In general terms, that means that Congress is incentivized to gut the IRS (and every other enforcement agency) because, by rule, cutting spending is the only way to realize budget savings. In this specific case, it means that the CBO is prevented from making an accurate assessment of the cost of the Build Back Better Act, which may result in the whole legislation being scrapped.
According to Andrew Grossman, chief tax counsel for the Democratic majority on the House Ways and Means Committee, the low number being telegraphed by the CBO has long been expected, and is a smaller hurdle than the arcane rules of scoring, as that increased funding is not technically scoreable. “I would expect that footnote and that number for tax revenue to be less than what the White House and the Treasury Department have said,” Grossman told state tax collectors at an event in Virginia, as Bloomberg reported.
Like any random procedural rule, Congress and/or the executive branch could simply change it. As Scott Levy explained in The Yale Law Journal, Congress could pass a resolution changing the way CBO does its scoring, or they could even insert the change in a conference report. Doing so would result in even less administrative upheaval than other procedural obstacles that Democrats could simply remove from the path to enacting their agenda, like firing or overruling the Senate parliamentarian.

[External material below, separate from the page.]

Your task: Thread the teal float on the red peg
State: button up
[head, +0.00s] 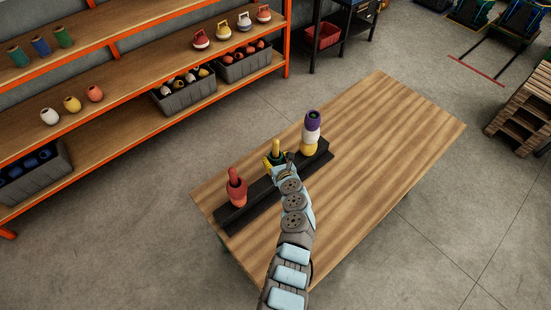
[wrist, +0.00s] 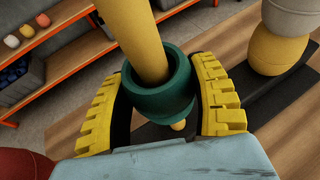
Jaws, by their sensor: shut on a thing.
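The teal float (wrist: 180,112) is a thick ring around the yellow peg (wrist: 143,40), which stands up through its hole. My gripper (wrist: 168,105) is shut on the teal float, with a yellow ribbed finger on each side. A small yellow piece shows just under the float. In the head view the float (head: 275,159) is largely hidden by my gripper (head: 277,158), at the middle of the black rack. The red peg (head: 233,174) stands at the rack's left end, with a red float (head: 237,191) around it.
At the black rack's (head: 230,221) right end, a stack of yellow (head: 309,149), white (head: 310,135) and purple (head: 312,120) floats stands close to my gripper. The wooden table (head: 390,135) is clear to the right. Shelves (head: 130,115) with floats and bins stand behind.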

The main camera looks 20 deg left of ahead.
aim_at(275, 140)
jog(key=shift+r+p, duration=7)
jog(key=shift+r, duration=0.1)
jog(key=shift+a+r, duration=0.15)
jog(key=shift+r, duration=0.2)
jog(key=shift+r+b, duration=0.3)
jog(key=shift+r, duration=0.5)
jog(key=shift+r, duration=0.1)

But so far, Democrats have withered in the face of those bureaucratic resistances. And for the group of conservative House members, well-known in their cynicism, the bad score could be more than reason enough for the whole BBB to go the way of the $15 minimum wage and immigration reform. Being thwarted by unelected bureaucrats and procedural norms that no one has even heard of has become an enduring part of the Biden Democratic Party experience.
As it stands now, the White House is merely crossing its fingers that the Democratic holdouts will take pity on an uncharitable report. “In this one case, I think we’ve made a very strong empirical case for C.B.O. not having an accurate score,” Ben Harris, Treasury’s assistant secretary for economic policy, told The New York Times on Monday. “The question is would they rather go with C.B.O. knowing C.B.O. is wrong, or would they want to target the best information they could possibly have?”

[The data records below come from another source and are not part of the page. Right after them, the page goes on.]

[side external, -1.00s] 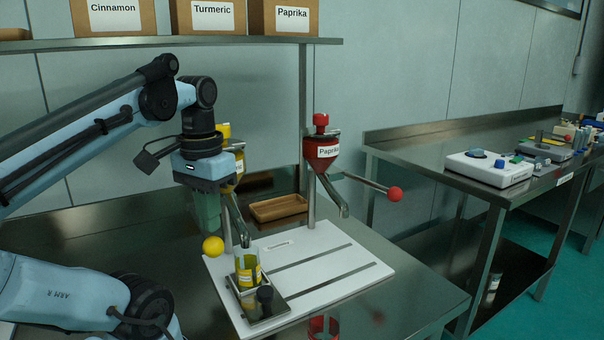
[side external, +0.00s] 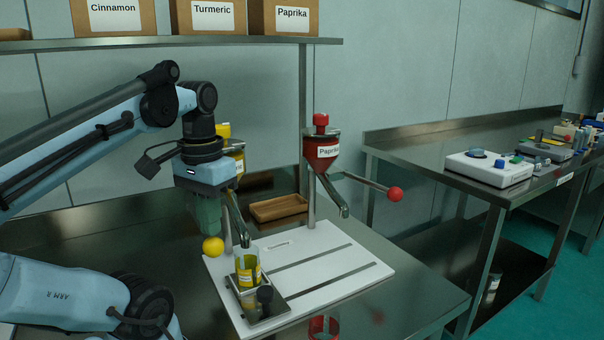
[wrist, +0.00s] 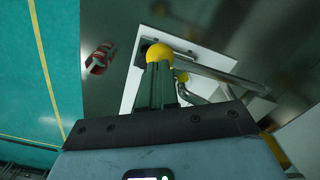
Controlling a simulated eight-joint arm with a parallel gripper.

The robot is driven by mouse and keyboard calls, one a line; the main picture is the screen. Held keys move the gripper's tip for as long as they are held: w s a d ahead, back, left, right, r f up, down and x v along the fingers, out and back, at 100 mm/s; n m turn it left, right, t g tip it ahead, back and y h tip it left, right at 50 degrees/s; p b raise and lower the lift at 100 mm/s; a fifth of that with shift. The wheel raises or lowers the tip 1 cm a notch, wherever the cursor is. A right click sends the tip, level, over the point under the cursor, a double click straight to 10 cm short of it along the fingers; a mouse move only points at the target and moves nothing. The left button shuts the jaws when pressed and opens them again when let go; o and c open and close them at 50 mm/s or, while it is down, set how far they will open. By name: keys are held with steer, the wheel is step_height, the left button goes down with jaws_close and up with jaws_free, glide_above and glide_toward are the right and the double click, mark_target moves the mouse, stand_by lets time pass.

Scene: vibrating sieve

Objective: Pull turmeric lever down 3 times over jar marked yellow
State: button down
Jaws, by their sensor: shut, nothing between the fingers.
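The turmeric dispenser (side external: 240,163) is mostly hidden behind my gripper; its yellow top and spout show in the side view. The ball also shows in the wrist view (wrist: 159,53), right at my fingertips. My gripper (side external: 208,231) points down, shut and empty, just above the ball; I cannot tell whether they touch. The jar with the yellow label (side external: 250,276) stands upright under the spout, on a small dark carriage (side external: 272,311) on the white board.
The red paprika dispenser (side external: 322,150) and its red-ball lever (side external: 395,194) stand to the right. A wooden tray (side external: 278,208) lies behind the white board (side external: 340,285). A red-marked jar (side external: 323,328) is at the front edge. A shelf with boxes (side external: 212,17) runs above.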

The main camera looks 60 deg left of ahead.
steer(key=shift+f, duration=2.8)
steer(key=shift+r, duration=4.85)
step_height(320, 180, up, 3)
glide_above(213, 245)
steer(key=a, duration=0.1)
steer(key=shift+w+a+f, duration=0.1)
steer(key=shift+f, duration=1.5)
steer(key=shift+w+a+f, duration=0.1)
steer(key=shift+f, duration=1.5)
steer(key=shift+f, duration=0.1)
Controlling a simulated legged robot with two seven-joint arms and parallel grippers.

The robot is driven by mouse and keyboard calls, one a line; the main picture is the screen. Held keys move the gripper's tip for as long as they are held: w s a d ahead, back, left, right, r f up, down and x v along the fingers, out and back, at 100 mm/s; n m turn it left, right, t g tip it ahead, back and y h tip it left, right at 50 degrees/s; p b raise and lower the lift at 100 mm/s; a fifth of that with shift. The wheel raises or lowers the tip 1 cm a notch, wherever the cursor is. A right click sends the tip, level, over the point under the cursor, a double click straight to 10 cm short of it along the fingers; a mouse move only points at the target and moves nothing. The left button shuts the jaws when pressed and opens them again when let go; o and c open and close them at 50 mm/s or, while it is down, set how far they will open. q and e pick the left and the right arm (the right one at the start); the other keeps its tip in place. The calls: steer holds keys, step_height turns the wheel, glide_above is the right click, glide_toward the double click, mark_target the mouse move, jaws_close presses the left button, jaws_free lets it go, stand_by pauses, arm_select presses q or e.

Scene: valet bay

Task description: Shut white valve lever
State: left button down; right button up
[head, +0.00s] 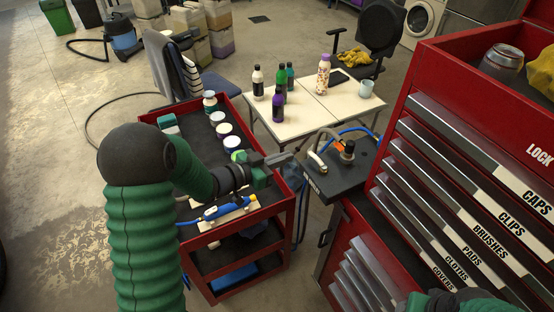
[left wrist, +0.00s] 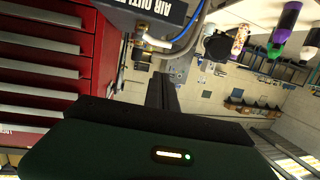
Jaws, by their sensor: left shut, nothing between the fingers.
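The white valve lever (head: 317,160) is a small pale handle at the left front of the dark air-outlet block (head: 345,178). In the left wrist view the pale lever (left wrist: 157,42) shows beside the upside-down air-outlet label. My left gripper (head: 290,160) is shut and empty, just left of the lever; I cannot tell whether it touches it. Its dark fingers (left wrist: 162,92) show together in the left wrist view, pointing toward the valve. My right gripper is not in view; only a green part of my right arm shows at the bottom right of the head view.
The red tool chest (head: 400,125) rises at right. A red cart (head: 293,190) with jars and a blue tool lies under my left arm. A cream table (head: 300,115) with bottles stands behind.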

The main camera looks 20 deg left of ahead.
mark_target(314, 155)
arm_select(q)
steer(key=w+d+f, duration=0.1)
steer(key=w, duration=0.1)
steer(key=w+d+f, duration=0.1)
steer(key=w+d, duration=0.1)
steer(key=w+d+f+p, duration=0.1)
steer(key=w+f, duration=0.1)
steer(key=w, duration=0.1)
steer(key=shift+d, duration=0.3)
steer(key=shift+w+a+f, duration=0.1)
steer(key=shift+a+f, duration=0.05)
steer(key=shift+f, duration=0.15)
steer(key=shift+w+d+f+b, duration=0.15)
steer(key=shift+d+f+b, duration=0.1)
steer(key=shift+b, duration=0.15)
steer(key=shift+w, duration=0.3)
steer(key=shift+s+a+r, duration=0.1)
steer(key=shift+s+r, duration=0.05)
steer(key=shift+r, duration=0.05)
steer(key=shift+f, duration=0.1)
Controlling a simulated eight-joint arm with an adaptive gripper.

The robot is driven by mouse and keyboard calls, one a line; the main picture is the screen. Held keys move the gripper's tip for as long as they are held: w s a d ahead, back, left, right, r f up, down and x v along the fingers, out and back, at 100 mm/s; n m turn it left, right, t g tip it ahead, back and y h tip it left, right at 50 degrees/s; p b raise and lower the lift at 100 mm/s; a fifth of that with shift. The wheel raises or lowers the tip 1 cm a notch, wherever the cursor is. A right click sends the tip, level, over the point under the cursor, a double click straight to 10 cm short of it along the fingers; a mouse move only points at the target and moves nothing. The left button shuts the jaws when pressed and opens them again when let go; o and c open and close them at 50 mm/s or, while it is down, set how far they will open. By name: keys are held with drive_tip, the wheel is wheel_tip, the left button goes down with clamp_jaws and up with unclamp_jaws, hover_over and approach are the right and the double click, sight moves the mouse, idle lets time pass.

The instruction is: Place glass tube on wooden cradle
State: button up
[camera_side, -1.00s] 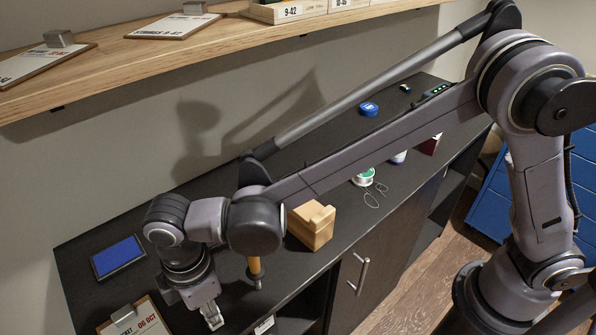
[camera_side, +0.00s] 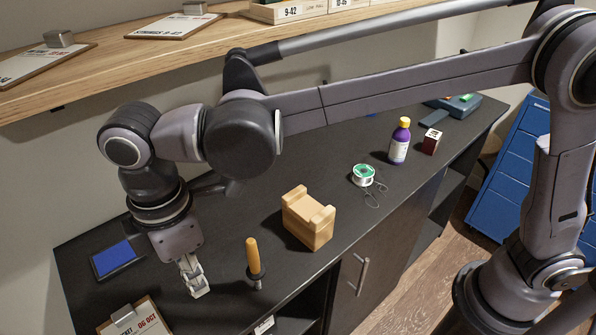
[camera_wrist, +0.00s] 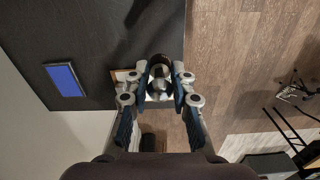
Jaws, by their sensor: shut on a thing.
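The wooden cradle (camera_side: 308,220) is a light wood block with a notch in its top, standing on the dark worktop in the side view. My gripper (camera_side: 196,284) is left of it, pointing down, apart from it. In the wrist view my gripper (camera_wrist: 161,80) is shut on a clear, round piece with a dark ring, seen nearly end-on, which looks like the glass tube (camera_wrist: 160,70). In the side view the tube cannot be made out clearly between the fingers.
A tool with an orange handle (camera_side: 253,257) stands upright between my gripper and the cradle. A blue-screened device (camera_side: 115,256) and a clipboard (camera_side: 138,319) lie at the left. A solder spool (camera_side: 363,175) and a purple bottle (camera_side: 399,143) stand beyond the cradle. A shelf (camera_side: 110,62) overhangs behind.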

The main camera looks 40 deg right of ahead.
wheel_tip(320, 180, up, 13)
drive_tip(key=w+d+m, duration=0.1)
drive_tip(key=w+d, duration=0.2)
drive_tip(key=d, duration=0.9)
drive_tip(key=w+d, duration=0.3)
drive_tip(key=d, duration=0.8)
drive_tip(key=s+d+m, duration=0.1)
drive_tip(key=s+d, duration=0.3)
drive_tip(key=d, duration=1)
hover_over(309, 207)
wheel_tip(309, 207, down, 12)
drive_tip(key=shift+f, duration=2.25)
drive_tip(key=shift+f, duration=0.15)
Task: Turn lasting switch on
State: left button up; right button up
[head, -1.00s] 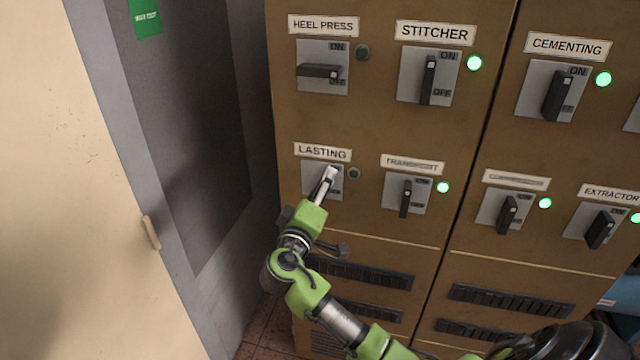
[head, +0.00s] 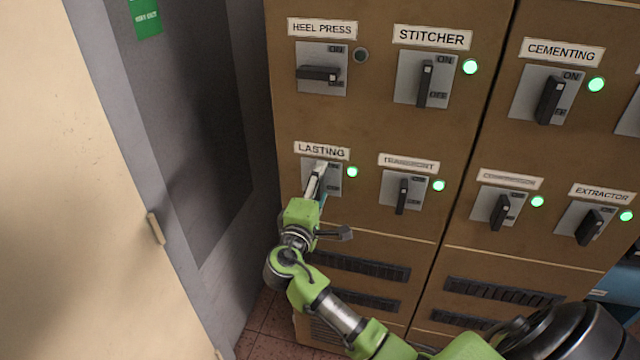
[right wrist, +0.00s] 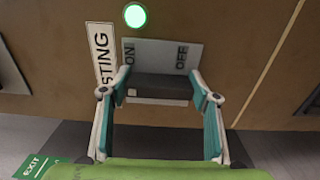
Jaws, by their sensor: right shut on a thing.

Of course, there’s little reason to expect those five House holdouts and Joe Manchin to opt for option two. Budget scoring has become a persistent weapon, cherry-picked for political and ideological ends. The holdouts all enthusiastically supported the bipartisan infrastructure bill despite the fact that the CBO asserted that it was not remotely “paid for” via outside revenue-raisers; when questioned, that gap was merely hand-waved away. But the BBB, which was not written for and by corporate lobbyists, has these same politicians very worried about those discrepancies, and terrified of inflation, despite the fact that the bill has been written explicitly to tackle the most inflationary aspects of American life. Prescription drug prices, housing, education, child care are all pressing, high-priced realities for American workers, families, and students that the bill tackles head-on.

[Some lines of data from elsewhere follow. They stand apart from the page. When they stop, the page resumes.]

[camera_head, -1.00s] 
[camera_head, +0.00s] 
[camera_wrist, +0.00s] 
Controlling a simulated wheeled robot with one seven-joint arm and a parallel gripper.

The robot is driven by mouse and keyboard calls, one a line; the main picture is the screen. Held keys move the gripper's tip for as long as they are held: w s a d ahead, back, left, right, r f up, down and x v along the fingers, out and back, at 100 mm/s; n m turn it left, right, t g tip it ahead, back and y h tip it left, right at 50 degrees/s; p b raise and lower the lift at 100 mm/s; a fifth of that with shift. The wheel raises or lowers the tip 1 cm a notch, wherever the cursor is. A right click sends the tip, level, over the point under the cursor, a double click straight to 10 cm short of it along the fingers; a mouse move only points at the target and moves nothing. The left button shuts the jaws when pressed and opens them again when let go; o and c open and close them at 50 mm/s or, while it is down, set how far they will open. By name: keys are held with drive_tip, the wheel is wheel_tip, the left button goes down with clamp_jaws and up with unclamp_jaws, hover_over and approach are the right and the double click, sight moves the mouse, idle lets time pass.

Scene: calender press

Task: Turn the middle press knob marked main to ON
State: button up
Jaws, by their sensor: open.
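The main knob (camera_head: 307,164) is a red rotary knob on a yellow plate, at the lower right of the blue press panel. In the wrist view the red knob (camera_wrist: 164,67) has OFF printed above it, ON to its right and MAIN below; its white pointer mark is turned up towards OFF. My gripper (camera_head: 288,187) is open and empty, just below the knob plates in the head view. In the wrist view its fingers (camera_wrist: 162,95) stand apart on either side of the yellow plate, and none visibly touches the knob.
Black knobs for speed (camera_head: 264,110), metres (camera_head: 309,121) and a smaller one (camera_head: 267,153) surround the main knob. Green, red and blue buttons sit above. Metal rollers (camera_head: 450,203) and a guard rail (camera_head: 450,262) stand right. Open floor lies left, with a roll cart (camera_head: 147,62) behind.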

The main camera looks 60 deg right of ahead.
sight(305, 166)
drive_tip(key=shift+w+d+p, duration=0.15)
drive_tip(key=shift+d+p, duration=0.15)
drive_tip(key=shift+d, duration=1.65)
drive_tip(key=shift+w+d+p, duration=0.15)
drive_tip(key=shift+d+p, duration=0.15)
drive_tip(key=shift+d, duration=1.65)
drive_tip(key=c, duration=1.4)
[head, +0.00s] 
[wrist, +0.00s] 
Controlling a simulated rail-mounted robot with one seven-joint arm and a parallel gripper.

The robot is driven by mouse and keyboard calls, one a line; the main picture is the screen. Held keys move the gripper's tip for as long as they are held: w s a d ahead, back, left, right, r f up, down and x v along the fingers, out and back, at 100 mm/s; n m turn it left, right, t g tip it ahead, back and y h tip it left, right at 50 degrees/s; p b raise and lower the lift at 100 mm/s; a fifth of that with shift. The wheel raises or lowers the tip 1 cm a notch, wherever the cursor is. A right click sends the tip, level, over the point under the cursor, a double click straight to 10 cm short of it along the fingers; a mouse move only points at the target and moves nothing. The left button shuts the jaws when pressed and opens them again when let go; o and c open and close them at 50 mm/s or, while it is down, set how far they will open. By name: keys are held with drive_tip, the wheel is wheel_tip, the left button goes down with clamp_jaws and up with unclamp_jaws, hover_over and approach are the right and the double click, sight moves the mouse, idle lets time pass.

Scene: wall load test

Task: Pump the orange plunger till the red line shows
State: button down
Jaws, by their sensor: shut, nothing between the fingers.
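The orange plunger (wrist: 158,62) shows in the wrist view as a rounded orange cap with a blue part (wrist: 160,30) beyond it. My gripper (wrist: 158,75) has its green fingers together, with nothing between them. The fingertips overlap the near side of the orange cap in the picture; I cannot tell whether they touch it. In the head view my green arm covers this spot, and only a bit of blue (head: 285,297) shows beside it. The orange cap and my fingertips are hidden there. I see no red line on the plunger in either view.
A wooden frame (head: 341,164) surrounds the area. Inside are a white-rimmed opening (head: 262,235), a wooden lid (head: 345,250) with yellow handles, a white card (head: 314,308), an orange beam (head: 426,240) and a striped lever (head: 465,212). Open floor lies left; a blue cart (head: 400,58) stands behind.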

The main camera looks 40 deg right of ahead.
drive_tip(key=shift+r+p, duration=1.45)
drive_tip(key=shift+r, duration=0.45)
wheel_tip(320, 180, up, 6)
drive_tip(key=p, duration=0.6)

That’s not to suggest that the CBO score would be accurate even if the rules were changed. Currently led by Phillip Swagel, who is spearheading the assessment of how much money an enhanced IRS could credibly raise, the CBO has been famously and flagrantly incorrect in nearly all of its major markups in recent years. That’s in part because its job is impossible; isolating the budget impact in year ten of a comprehensive, complex piece of legislation like Build Back Better is like sinking 18 straight holes in one at the Masters.
However, it should be noted that, despite running a putatively nonpartisan entity, Swagel is a Republican, a former staffer and resident scholar of the American Enterprise Institute, and a graduate of the University of Chicago’s Booth Business School. He was also a Henry Paulson recruit in the Treasury Department under George W. Bush, where he worked in tandem with aide Neel Kashkari to draft the early parts of the 2008 bank bailout and the proposal that became the Troubled Asset Relief Program, which became perhaps the most ignominious and scandal-plagued component of the response to the 2008 financial crisis. He later worked for Bush’s Council of Economic Advisers.
Democrats in Congress could replace Swagel, but they have shown an unwillingness to issue pink slips to high-profile opponents of their agenda, be they parliamentarians or CBO directors. Still, the crisis now being forecast for later this week can be easily circumvented with a rule change. And if Democrats can’t manage to pass one, they’ll have only themselves to blame for the collapse of the bill that Nancy Pelosi has called her legacy, that Joe Biden has staked his campaign slogan on, and that nearly all Democrats have run on, in some way, for the last six to 16 years.